Stated goal:
Write out exactly the lines below that run from the one containing "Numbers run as" through the one containing "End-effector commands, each", both included, with no other lines.
┄┄┄┄┄┄┄┄┄┄
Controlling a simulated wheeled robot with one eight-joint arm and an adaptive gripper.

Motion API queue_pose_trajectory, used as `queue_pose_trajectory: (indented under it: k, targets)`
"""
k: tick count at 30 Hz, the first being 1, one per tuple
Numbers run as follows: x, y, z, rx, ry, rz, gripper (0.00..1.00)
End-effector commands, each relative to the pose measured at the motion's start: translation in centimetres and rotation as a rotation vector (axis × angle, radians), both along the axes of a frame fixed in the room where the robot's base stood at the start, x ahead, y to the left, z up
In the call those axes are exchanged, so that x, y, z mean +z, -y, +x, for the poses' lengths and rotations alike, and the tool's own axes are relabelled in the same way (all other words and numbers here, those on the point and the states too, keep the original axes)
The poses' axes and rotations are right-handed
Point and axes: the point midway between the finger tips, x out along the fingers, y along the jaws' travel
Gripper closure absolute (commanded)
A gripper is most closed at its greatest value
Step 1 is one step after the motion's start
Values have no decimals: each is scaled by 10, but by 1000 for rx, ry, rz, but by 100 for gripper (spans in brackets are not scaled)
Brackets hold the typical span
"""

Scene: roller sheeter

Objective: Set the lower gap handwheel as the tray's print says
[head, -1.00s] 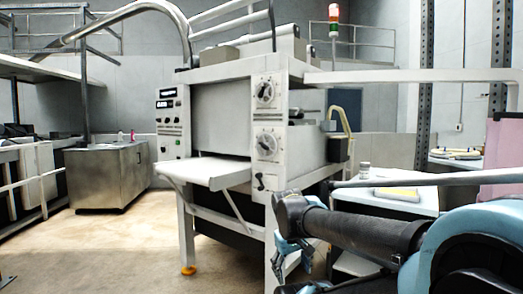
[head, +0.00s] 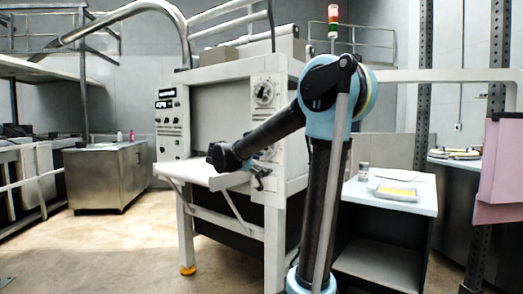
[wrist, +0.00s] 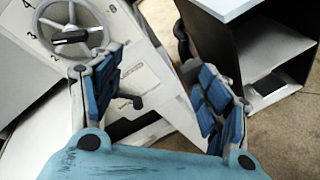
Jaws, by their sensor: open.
┄┄┄┄┄┄┄┄┄┄
Solved exercise:
Numbers run as follows: x, y, z, rx, ry, rz, gripper (0.00..1.00)
End-effector commands, each relative to the pose measured at the motion's start: translation in centimetres and rotation as a rotation vector (axis × angle, radians), both along the axes of a frame fixed in the room where the robot's base stood at the start, x ahead, y to the left, z up

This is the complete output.